Sounds easy, doesn’t it? Well, it’s not. And if we’re being honest then I think it’s something that quite a lot of us struggle with. For a really long time I thought that I had no idea what I wanted to do, or be, or even really what I liked, and because of this I didn’t really have a sense of me.
Note that I said ‘thought that I had no idea’ because that’s the whole point really – I did know what I liked and what I wanted to do and be they're pretty much the same as now), I just didn’t think those were the right things. They weren’t the same as my friends or family, or what my teachers thought I should like/do/be and this made me question myself.
Then I found the internet. And everyone on the internet. I know a lot of people think that the internet is a really easy place to be fake and someone else, and they’re right but when that someone else is me then I think that’s totally okay. I found a whole bunch of inspiring weirdoes (I swear that’s a term of endearment) that were being nothing but themselves and doing everything that they wanted to do and liking whatever they wanted to like.
So, at the ripe ol’ age of twenty-one I’ve realised what I want to do and the person that I want to be. And I’ve also realised that it’s okay to admit to liking
loving having a slightly unhealthy obsession with Harry
Potter, and that instead of going out I’d much rather spend most Friday nights
in reading books, in between talking to guinea pigs and having rabbits jump on me. And
that looking like a twelve year-old is a good thing because in about twenty
years time I am going to look awesome, and thinking that I have fat legs is fine
because it’s not like it really bothers me because I dress like a boy anyway,
and if on the odd day I want to wear a dress and lipstick then that’s fine too,
because guess what self? No one really cares what you look like!

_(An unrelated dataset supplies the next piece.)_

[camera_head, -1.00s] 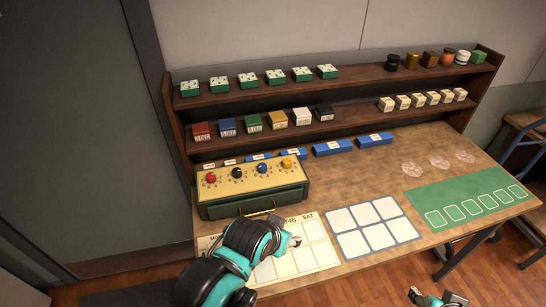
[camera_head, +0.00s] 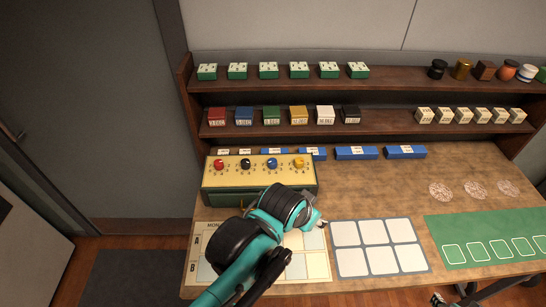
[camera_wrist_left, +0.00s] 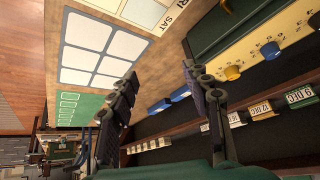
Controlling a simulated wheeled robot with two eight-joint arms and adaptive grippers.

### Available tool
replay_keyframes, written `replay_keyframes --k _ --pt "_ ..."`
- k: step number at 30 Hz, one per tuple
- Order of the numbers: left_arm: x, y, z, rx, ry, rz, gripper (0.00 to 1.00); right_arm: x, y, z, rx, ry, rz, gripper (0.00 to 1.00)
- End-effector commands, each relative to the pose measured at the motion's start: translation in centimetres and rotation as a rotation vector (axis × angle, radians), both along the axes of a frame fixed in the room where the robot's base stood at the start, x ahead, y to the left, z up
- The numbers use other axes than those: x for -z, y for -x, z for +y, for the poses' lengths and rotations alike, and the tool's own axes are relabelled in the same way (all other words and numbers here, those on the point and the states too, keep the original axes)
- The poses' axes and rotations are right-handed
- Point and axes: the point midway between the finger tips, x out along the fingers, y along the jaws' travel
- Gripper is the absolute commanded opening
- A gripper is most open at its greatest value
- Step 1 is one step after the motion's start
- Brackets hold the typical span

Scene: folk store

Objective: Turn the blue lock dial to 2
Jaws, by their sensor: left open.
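The blue dial (camera_head: 272,163) sits on the pale yellow face of the green lock box (camera_head: 225,199), between a black dial (camera_head: 245,164) and a yellow dial (camera_head: 298,162). A red dial (camera_head: 219,165) is at the left end. In the left wrist view the blue dial (camera_wrist_left: 270,50) shows beside the yellow dial, at the upper right. My left gripper (camera_head: 320,224) is in front of the box's right end, apart from the dials. Its fingers (camera_wrist_left: 166,100) are spread and empty. My right gripper (camera_head: 438,299) barely shows at the bottom edge. The dial's setting is too small to read.
Blue boxes (camera_head: 356,153) lie on the table behind the lock box. A shelf (camera_head: 390,130) with small boxes and jars stands along the back. A calendar sheet (camera_head: 315,268), a white-square mat (camera_head: 336,270) and a green mat (camera_head: 500,226) lie flat in front.

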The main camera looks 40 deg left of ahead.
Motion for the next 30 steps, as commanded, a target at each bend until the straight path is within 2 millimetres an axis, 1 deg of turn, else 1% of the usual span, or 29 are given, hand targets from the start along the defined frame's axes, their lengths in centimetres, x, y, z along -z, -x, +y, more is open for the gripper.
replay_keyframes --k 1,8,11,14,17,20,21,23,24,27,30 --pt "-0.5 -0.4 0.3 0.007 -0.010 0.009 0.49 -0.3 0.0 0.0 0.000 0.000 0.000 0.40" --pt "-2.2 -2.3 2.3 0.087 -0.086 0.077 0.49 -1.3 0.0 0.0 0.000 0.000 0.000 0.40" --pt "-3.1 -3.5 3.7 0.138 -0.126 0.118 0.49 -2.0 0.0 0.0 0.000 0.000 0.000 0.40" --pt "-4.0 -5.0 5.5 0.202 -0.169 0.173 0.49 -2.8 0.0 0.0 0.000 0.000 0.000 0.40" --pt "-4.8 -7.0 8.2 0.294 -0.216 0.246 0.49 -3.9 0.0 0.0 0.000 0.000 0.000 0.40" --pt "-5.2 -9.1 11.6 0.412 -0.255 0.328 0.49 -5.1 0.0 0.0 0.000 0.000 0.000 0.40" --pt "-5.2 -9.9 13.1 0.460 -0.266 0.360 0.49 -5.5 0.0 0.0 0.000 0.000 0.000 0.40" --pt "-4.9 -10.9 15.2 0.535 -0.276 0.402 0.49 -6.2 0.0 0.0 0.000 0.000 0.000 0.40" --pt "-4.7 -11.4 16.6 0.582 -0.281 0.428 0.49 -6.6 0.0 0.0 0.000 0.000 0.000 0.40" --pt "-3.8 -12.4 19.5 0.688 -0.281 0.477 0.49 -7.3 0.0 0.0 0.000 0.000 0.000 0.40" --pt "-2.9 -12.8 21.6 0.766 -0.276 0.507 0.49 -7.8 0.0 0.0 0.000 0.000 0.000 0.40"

I guess that my point is that all that stuff is what makes me, me. And I quite like me. And I think my family and friends do to. You know who I don’t like though? That girl that said 'no' to every boy who ever asked her out because she didn’t think she was ‘good’ enough. Or that girl who wrote a hundred blog posts but deleted them all because she was worried what the internet would think. Or that girl who would duck out of every photo because ‘MY FACE!’. (I still do that last one, but nobody’s perfect.)

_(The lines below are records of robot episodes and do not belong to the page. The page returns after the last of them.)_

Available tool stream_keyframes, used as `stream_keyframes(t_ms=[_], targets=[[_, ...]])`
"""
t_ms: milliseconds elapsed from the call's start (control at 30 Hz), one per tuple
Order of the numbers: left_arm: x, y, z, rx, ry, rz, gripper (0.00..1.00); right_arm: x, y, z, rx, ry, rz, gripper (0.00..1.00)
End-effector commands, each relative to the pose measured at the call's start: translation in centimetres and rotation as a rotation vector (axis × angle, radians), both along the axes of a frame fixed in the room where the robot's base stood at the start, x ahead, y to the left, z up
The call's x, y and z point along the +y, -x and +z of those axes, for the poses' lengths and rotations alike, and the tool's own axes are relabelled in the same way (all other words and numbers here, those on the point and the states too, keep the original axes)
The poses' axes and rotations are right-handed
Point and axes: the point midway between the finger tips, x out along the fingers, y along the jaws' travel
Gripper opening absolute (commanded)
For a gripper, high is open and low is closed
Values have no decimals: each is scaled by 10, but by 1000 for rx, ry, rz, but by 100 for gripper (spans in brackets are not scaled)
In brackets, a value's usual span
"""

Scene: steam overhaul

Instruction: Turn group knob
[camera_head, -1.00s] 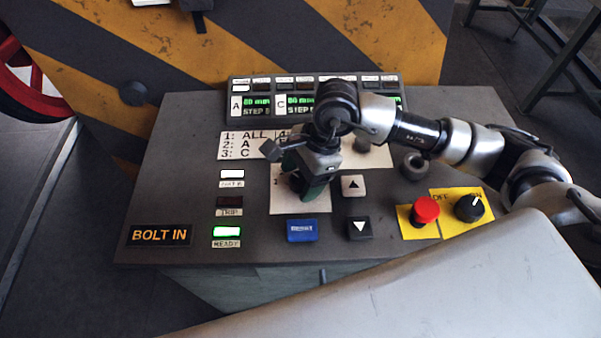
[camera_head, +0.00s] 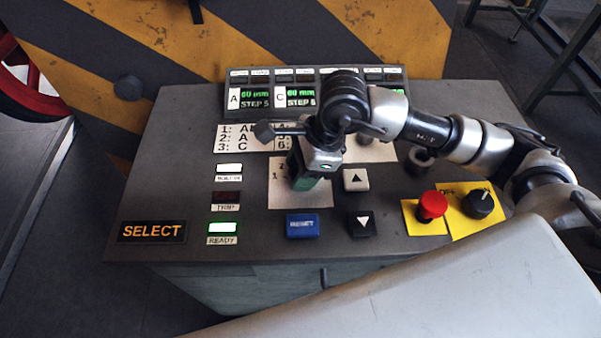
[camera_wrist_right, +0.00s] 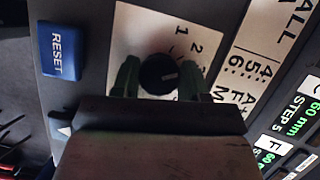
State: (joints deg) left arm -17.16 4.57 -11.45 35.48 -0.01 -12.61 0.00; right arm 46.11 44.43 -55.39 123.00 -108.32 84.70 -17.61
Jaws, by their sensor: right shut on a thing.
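The group knob (camera_wrist_right: 158,74) is a round black knob with a white pointer line on a pale numbered plate (camera_head: 318,198). In the right wrist view its pointer is turned toward the numbers side, but I cannot tell exactly which number it marks. My right gripper (camera_wrist_right: 160,80) has its green fingers on both sides of the knob and is shut on it. In the head view the right gripper (camera_head: 303,178) reaches down onto the plate and hides the knob. My left gripper is not in view.
A blue RESET button (camera_head: 302,225), white up button (camera_head: 356,180) and black down button (camera_head: 362,223) sit close by. A red mushroom button (camera_head: 432,205) and another black knob (camera_head: 479,204) are at right. The amber sign (camera_head: 152,231) reads SELECT; the READY lamp (camera_head: 223,228) is green.

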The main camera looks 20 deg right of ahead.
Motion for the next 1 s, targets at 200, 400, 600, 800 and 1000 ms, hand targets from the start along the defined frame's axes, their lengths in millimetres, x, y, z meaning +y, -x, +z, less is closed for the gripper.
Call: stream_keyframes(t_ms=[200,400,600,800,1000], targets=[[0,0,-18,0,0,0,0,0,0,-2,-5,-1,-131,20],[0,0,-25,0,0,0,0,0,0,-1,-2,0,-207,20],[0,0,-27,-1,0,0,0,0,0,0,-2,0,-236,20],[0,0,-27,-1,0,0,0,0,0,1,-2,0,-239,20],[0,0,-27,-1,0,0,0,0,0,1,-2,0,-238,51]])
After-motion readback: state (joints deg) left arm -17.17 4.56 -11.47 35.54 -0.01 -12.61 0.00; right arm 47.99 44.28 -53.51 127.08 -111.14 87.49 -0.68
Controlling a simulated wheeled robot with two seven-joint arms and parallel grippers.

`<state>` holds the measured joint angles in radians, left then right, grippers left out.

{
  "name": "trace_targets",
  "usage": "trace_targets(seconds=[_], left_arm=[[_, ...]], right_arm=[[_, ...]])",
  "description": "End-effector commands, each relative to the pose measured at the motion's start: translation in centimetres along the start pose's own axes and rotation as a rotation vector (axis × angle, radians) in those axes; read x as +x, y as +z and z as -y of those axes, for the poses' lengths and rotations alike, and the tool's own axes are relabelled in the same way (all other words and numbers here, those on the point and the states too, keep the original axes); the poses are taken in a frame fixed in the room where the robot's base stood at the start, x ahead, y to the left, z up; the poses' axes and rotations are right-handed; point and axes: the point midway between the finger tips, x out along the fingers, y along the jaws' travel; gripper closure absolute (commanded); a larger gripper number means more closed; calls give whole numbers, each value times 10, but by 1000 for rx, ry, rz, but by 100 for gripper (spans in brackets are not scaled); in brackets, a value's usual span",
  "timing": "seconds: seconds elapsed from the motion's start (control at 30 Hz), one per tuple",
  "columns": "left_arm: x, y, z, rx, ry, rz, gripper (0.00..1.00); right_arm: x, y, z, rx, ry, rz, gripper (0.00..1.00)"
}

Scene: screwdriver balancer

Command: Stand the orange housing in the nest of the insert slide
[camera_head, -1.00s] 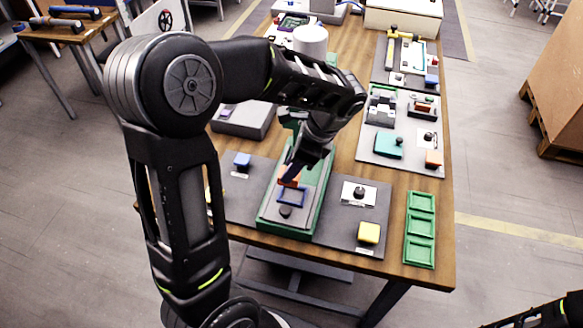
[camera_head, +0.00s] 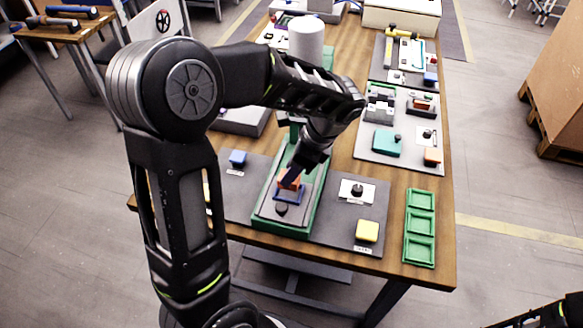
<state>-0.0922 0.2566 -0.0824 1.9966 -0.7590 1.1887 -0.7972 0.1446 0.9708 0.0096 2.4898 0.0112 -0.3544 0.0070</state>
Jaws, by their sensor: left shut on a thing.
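The orange housing (camera_head: 289,183) is in the jaws of my left gripper (camera_head: 292,176), which is shut on it. The gripper points down and hides part of the housing. The housing is at the blue square frame of the nest (camera_head: 288,197) on the insert slide (camera_head: 266,211), a grey plate in a green base. I cannot tell whether the housing touches the nest floor. A dark round knob (camera_head: 281,210) sits in front of the nest. My right gripper is out of view; only part of my right arm shows at the bottom right corner.
A blue block (camera_head: 238,158) lies left of the slide. A dark knob on a white card (camera_head: 357,190) and a yellow block (camera_head: 367,231) lie to the right. A green tray with three compartments (camera_head: 419,228) is at the right edge. A white cylinder (camera_head: 306,40) stands behind.

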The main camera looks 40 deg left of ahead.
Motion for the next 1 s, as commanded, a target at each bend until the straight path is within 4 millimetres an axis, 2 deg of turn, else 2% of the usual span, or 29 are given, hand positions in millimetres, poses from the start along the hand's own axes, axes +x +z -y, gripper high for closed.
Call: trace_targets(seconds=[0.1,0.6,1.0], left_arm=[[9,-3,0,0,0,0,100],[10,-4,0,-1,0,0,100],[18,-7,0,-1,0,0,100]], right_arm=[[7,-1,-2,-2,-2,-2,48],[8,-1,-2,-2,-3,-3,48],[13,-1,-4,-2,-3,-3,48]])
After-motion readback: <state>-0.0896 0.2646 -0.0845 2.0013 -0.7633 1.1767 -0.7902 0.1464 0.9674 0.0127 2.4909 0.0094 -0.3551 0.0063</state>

So, how did I come to this self-accepting happy place? I sat myself down and gave myself a talking to (yes, literally – I talk to myself you know.) Here's the gist of what I said;
Life is short – don’t waste it being someone else.
Try things – you never know, you might like them.
Talk to people – you won’t make super friends who you have tons in common with by avoiding eye contact and Twitter stalking.
Admit to liking what you actually like.
Say ‘no’ to doing things that you don’t.
Stop worrying about the future – your future husband/wife/many cats won’t care if you’ve never been drunk and spent a year of your life ‘liking’ cute animal photos on the internet and reading fanfiction.
Learn to like yourself – because you’re going to spend forever with you and no one will ever understand you better!